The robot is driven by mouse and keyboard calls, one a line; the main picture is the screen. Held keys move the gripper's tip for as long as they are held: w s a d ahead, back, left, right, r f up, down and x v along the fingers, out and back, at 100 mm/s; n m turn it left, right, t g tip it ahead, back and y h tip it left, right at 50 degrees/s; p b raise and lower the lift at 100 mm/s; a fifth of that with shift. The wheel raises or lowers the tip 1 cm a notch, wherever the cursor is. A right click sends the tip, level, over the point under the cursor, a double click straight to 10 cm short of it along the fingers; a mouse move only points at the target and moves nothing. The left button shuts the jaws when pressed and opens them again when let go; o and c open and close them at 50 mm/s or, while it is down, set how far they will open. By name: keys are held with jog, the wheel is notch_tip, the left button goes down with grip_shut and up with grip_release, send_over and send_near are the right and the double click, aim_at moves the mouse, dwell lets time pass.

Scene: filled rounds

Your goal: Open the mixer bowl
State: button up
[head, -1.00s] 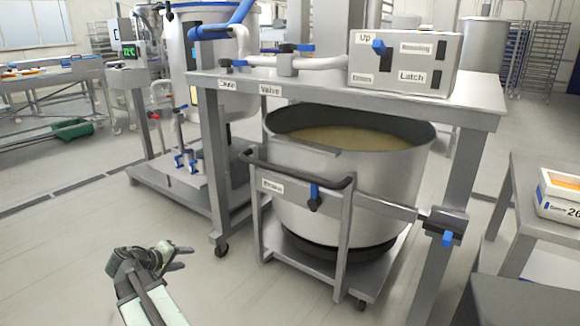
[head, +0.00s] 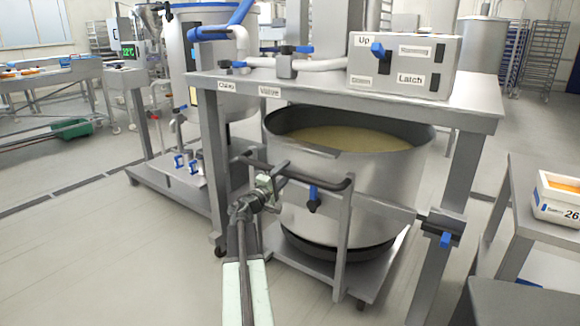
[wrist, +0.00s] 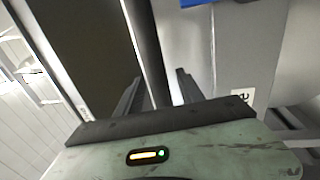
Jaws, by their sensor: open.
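The large steel mixer bowl (head: 375,170) stands on a wheeled trolley under the steel frame and holds a yellowish mass. The trolley's dark handle (head: 325,184) runs across the bowl's front. My gripper (head: 280,172) is at the handle's left part, hiding some of it and the brake label. In the wrist view my gripper (wrist: 160,88) is open, with a dark bar (wrist: 148,45) running between its fingers; contact cannot be told. A blue brake lever (head: 313,194) hangs below the handle. A blue-handled latch (head: 445,239) sits at the right post.
A control box (head: 405,66) with "Up" and "Latch" labels stands on the frame's top shelf (head: 320,85). A side table (head: 530,215) with a white crate (head: 556,201) is at the right. The floor (head: 100,250) at the left is clear.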

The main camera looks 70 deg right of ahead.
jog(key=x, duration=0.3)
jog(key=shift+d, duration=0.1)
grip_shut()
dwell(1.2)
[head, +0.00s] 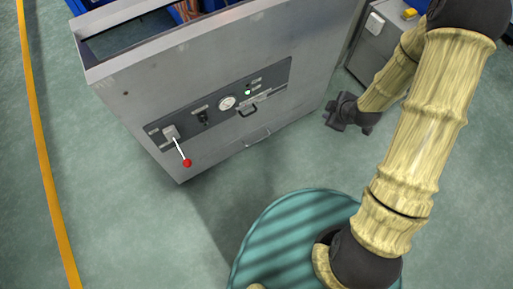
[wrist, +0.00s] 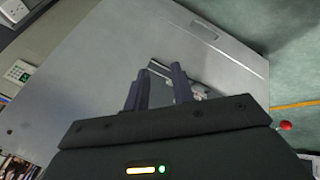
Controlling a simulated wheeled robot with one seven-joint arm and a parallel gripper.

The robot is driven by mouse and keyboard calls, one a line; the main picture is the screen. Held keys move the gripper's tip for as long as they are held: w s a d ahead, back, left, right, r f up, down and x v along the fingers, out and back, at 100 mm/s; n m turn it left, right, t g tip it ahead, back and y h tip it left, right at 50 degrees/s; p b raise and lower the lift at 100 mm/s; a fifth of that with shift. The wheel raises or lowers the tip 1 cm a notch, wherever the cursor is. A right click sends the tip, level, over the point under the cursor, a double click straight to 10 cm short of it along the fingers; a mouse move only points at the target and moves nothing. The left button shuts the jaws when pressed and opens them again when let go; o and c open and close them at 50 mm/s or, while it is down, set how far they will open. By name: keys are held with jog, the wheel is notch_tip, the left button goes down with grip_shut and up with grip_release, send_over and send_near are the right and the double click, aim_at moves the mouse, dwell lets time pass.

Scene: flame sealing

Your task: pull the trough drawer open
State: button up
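The grey metal machine (head: 190,75) stands upper left of centre in the head view. A dark control strip on its front carries a black bar handle (head: 248,112). A second, thin metal handle (head: 257,138) sits lower on the front, near the bottom edge. I cannot tell which handle is the trough drawer's. No drawer front visibly stands out. My gripper (head: 335,115) is right of the machine's front, apart from both handles. In the wrist view my gripper (wrist: 160,88) has its two dark fingers apart with nothing between them. They partly hide the control strip behind.
A white lever with a red knob (head: 187,163) juts from the strip's left end; the knob also shows in the wrist view (wrist: 286,126). A round gauge (head: 227,102) and a green light (head: 248,92) are on the strip. A grey box (head: 375,45) stands behind right.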

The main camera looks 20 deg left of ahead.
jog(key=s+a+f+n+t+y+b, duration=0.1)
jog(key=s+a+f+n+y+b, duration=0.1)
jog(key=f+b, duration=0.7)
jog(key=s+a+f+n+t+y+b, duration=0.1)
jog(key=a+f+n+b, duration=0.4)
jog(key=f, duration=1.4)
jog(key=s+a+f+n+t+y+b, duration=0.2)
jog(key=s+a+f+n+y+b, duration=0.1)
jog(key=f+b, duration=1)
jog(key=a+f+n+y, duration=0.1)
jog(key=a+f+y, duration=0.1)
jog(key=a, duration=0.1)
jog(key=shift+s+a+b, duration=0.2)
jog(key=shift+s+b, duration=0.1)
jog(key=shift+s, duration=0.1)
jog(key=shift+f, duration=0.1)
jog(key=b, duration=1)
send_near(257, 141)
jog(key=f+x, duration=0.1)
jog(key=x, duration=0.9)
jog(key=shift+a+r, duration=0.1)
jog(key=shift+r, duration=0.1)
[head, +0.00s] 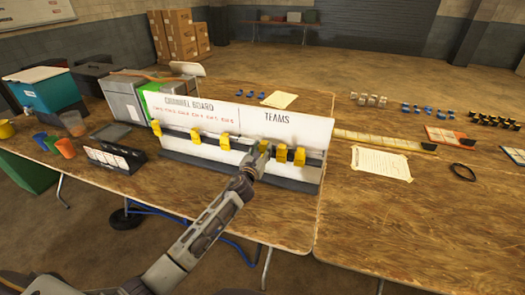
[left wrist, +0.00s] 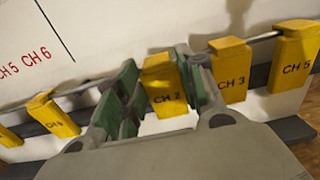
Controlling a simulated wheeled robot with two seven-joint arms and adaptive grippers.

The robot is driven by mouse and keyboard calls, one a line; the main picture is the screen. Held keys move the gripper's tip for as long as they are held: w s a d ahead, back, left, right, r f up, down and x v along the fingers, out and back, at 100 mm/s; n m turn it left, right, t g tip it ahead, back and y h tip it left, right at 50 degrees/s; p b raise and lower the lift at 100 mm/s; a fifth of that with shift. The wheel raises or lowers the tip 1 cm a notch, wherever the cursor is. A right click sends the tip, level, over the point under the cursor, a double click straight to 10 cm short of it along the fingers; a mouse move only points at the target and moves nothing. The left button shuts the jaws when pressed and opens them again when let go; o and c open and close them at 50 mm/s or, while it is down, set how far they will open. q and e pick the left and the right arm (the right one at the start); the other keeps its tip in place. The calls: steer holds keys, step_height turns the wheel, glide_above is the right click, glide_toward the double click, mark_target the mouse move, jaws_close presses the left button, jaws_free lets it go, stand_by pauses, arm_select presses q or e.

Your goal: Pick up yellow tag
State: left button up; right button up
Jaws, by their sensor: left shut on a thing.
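Several yellow tags hang in a row on the rail of the white channel board (head: 185,110) in the head view. My left gripper (head: 257,158) is at the board, under the TEAMS heading. In the left wrist view its green-padded fingers are shut on the yellow tag marked CH 2 (left wrist: 164,86), one on each side. The tag is still at the rail. The yellow tag CH 3 (left wrist: 231,70) is just to its right, and the yellow tag CH 5 (left wrist: 295,56) is farther right. Another yellow tag (left wrist: 52,115) is to the left. My right gripper is out of view.
A black stand with white cards (head: 112,160) and several coloured cups (head: 66,147) are left of the board. A paper sheet (head: 381,163) and a black ring (head: 463,172) lie to the right. The wood table in front of the sheet is clear.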

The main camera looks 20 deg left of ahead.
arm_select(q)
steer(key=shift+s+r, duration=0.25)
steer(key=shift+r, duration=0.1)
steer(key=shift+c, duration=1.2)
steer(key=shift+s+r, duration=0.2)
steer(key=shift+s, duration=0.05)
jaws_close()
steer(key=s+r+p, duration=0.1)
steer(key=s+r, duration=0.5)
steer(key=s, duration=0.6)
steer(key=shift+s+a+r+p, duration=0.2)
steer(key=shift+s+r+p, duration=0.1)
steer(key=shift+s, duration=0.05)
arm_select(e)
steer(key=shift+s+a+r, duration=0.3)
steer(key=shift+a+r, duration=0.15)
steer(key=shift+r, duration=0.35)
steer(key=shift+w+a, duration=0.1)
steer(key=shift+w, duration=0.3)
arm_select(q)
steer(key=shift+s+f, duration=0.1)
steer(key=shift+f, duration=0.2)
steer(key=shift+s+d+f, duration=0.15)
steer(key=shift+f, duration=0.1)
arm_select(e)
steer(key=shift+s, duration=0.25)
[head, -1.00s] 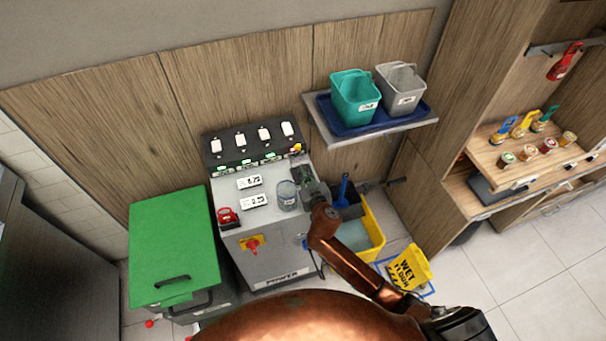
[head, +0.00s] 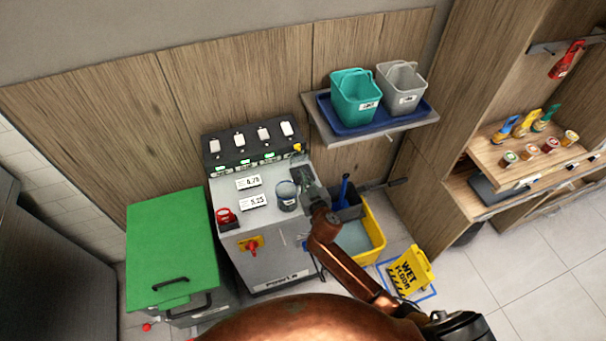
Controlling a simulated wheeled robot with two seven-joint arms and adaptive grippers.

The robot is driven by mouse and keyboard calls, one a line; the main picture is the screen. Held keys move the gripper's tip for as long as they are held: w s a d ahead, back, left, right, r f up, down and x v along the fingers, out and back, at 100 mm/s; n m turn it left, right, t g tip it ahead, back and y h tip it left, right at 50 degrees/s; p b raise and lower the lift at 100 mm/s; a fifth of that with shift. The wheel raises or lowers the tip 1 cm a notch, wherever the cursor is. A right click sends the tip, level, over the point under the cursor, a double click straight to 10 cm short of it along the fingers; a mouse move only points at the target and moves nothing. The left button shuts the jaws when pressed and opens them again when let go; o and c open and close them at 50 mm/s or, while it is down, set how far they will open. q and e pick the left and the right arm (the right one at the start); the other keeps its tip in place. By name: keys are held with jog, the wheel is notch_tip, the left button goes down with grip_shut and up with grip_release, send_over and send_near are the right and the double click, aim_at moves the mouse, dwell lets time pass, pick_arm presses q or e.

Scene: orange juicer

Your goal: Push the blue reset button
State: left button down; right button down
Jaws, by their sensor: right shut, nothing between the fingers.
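The grey machine (head: 270,262) stands against the wood-panelled wall. Its back panel (head: 252,148) carries a row of white switches with small lit indicators below. Two white displays (head: 249,182) and a grey-blue cup-like container (head: 286,196) are on its top. My right gripper (head: 306,184) is shut and empty, low over the right part of the top, just right of the container. I cannot tell whether it touches the surface. I cannot clearly make out a blue reset button; my right gripper and arm cover part of the machine's right side. My left gripper is not in view.
A red object (head: 226,216) sits on the machine's left edge, with a red knob (head: 252,246) on its front. A green-lidded bin (head: 172,245) stands left. A yellow mop bucket (head: 370,228) and wet-floor sign (head: 410,270) stand right. A shelf (head: 375,130) holds two buckets.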

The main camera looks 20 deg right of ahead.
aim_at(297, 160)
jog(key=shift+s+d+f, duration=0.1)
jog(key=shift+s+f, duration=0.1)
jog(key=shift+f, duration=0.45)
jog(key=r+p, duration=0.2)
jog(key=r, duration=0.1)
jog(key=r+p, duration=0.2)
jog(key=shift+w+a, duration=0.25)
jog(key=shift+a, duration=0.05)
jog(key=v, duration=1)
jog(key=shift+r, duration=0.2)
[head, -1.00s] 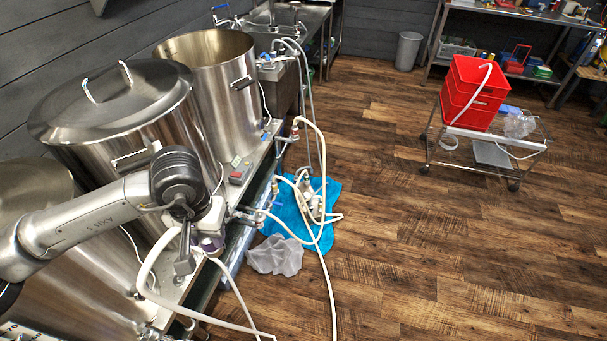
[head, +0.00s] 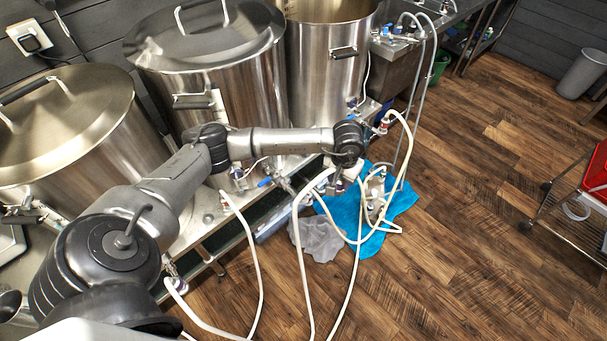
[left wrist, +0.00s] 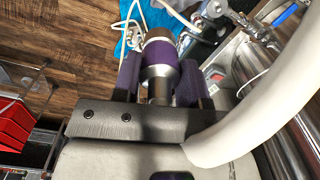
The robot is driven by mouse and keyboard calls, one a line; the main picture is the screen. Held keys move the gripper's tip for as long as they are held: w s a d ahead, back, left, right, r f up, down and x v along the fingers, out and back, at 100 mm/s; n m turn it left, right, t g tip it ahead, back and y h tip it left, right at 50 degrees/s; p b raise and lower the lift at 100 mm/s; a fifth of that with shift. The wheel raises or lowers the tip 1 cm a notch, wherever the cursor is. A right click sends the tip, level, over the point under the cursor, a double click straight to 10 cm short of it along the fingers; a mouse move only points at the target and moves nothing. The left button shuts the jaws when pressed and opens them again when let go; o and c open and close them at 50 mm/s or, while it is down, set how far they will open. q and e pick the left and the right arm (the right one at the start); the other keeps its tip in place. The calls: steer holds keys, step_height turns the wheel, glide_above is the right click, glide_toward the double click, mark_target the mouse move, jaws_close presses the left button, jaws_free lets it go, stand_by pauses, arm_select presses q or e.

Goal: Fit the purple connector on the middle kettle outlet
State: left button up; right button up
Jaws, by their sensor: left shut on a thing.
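The purple connector (left wrist: 160,55) is held between the two dark fingers of my left gripper (left wrist: 160,75), with its metal end facing away from the palm. A thick white hose (left wrist: 262,95) curves past the gripper in the left wrist view. In the head view my left gripper (head: 343,178) is in front of the kettle bench, and the wrist partly hides it. The middle kettle (head: 232,75) is lidded steel. Its outlet valve (head: 284,184), with a blue handle, points out to the left of the gripper. The connector looks apart from it. My right gripper is not in view.
A lidded kettle (head: 70,125) stands at left and an open kettle (head: 328,55) at right. White hoses (head: 296,250) trail onto the floor. A blue cloth (head: 402,204) and a grey cloth (head: 318,240) lie below. The wooden floor at right is clear up to a trolley (head: 545,215).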

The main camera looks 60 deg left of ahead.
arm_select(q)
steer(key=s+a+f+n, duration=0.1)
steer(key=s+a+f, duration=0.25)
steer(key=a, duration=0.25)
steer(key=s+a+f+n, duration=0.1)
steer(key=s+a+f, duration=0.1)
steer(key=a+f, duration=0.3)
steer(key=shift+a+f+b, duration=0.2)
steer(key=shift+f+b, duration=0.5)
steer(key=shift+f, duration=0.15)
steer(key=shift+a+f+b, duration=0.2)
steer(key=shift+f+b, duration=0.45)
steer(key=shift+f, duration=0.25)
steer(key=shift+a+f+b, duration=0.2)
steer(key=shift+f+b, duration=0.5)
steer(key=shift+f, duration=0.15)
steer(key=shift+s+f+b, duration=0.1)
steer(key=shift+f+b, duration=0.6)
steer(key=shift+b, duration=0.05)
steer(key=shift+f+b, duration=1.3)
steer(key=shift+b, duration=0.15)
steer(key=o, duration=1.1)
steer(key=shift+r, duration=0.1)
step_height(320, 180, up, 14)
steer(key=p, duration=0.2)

• [PROMPT] Work out how many lines in the records above contain the word "Your", and reply with that number alone.

• [CORRECT RESULT] 4